§ Excerpted records:
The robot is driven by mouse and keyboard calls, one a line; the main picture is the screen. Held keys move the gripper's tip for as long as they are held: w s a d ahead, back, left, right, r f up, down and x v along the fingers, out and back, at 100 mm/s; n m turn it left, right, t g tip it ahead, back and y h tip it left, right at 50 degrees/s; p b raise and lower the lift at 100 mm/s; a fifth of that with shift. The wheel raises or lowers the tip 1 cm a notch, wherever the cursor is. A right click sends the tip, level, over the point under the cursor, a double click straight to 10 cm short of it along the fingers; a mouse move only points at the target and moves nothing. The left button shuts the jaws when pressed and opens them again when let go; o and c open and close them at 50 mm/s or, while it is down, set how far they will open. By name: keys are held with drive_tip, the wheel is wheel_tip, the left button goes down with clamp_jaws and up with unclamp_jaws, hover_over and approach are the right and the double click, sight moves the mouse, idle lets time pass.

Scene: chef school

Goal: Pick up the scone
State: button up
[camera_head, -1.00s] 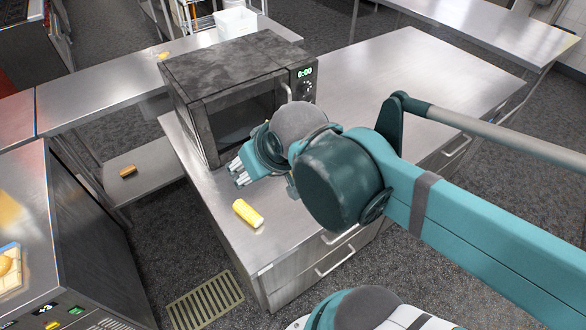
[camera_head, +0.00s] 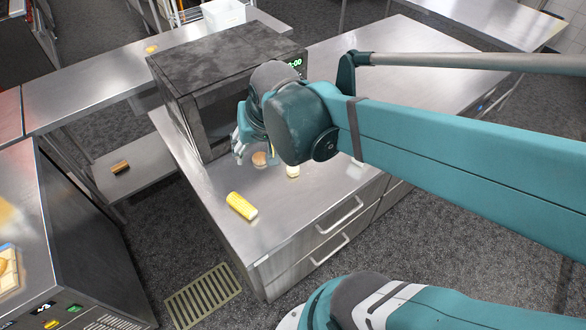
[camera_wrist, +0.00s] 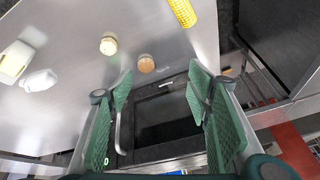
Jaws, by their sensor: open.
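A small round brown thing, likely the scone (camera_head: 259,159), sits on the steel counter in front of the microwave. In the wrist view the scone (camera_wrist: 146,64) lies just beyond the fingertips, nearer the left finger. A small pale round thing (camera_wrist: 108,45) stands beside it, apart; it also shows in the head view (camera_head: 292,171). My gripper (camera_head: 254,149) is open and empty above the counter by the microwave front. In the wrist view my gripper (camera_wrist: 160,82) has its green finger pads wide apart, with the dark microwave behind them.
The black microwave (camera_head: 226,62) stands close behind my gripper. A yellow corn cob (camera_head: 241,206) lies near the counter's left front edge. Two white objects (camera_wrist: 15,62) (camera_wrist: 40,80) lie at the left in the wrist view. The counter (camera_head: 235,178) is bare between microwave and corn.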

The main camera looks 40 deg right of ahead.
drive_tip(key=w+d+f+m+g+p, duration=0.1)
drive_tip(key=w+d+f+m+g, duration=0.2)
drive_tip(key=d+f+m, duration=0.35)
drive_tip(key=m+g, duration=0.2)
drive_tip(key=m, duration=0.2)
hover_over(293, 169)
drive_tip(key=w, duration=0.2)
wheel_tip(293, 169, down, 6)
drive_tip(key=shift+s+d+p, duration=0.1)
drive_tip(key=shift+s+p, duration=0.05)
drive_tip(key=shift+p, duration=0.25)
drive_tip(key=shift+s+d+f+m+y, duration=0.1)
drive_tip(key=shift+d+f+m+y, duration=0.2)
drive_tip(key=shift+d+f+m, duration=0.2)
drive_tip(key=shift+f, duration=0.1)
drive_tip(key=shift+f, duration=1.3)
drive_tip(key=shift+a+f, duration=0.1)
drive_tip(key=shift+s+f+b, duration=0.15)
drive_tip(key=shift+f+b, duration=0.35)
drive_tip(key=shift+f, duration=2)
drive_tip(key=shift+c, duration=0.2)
* * *
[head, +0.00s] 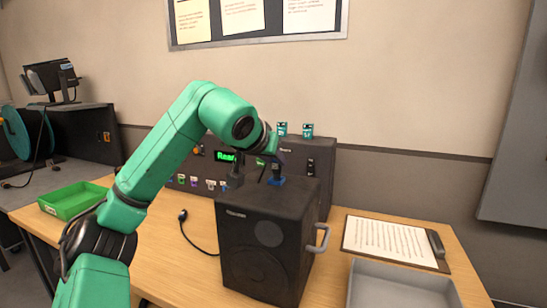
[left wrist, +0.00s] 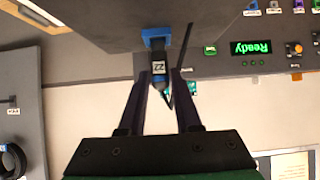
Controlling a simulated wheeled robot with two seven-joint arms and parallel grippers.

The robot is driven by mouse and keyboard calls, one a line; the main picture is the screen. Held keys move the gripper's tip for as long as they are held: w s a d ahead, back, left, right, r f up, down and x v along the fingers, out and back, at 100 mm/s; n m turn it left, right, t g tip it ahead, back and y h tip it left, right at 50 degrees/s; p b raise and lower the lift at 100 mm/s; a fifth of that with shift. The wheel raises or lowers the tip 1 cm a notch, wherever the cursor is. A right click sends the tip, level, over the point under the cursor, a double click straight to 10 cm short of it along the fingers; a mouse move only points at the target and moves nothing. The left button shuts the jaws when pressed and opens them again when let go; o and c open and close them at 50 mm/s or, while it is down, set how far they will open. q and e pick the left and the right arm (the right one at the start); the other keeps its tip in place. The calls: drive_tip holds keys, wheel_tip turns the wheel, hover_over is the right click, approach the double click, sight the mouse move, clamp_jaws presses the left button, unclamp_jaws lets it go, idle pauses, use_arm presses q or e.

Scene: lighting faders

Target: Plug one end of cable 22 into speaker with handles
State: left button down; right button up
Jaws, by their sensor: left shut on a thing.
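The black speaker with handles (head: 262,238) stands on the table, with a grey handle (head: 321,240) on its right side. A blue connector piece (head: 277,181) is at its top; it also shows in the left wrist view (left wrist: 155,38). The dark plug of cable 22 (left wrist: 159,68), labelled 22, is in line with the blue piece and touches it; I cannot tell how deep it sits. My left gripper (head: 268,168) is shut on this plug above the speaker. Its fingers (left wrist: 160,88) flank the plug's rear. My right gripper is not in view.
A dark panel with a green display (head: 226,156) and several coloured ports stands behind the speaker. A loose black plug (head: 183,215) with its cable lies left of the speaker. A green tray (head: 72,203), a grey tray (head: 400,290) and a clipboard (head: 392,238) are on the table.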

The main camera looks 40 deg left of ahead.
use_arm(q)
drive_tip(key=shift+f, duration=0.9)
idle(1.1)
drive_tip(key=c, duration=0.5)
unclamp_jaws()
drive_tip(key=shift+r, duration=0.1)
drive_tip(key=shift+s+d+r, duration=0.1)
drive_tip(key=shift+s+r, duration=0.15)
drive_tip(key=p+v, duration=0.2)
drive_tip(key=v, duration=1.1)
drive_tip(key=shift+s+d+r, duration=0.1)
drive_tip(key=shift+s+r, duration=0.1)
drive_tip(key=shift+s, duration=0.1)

§ To be done: Identify the lines in the entries that hold "State" and return each one.

§ Correct result:
State: button up
State: left button down; right button up

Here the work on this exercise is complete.